TASK INSTRUCTIONS: Locate the string "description" in the records below. Copy every line where it occurs.

DATA SUPPLIED:
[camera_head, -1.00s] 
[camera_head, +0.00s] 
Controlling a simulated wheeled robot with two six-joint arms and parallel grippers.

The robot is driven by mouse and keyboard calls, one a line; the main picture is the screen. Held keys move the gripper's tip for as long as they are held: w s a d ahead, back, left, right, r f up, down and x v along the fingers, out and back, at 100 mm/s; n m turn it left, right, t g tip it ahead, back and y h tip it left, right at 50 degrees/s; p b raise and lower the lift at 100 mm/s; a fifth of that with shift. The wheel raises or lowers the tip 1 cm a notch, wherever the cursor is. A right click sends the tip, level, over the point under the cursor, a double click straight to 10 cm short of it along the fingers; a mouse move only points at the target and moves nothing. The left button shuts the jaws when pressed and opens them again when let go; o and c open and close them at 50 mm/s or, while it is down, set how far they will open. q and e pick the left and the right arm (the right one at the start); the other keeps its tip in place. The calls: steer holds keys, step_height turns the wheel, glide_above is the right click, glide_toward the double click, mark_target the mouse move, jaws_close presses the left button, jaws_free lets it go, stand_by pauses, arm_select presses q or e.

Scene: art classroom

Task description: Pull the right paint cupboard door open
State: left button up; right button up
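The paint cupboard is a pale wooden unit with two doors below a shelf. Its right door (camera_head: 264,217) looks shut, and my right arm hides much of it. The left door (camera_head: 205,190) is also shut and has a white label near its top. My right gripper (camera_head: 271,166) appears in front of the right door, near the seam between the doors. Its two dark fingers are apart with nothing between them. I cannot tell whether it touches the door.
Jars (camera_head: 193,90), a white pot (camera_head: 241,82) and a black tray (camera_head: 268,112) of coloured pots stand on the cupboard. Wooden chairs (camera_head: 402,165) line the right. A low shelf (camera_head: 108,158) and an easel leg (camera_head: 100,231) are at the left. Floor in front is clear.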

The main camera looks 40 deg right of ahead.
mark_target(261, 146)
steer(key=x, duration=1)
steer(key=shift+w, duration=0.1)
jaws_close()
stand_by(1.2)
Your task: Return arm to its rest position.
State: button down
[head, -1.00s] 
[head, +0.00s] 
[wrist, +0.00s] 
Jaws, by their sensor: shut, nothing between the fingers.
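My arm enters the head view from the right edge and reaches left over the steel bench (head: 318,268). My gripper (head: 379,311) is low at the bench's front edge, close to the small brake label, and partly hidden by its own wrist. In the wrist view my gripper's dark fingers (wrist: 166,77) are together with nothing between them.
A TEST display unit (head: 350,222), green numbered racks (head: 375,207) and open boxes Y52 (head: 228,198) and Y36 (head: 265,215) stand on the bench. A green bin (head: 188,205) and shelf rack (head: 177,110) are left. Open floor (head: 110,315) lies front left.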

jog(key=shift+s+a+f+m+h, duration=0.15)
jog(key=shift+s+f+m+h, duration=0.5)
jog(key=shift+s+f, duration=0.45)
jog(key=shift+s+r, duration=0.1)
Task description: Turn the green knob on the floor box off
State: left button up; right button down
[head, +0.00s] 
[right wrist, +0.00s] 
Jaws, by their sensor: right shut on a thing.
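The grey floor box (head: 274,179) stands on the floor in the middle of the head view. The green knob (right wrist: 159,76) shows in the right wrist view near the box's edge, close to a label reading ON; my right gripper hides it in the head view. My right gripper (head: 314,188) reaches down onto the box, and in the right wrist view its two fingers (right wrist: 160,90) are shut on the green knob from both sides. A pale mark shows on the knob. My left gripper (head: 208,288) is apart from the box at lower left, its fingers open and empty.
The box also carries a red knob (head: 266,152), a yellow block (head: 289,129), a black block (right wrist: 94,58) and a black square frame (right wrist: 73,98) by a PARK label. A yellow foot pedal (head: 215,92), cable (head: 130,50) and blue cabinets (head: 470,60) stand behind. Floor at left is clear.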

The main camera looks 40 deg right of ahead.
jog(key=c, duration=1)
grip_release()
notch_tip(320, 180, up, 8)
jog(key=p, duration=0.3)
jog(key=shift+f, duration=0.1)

RESPONSE:
Task description: Pull the right paint cupboard door open
Task description: Turn the green knob on the floor box off

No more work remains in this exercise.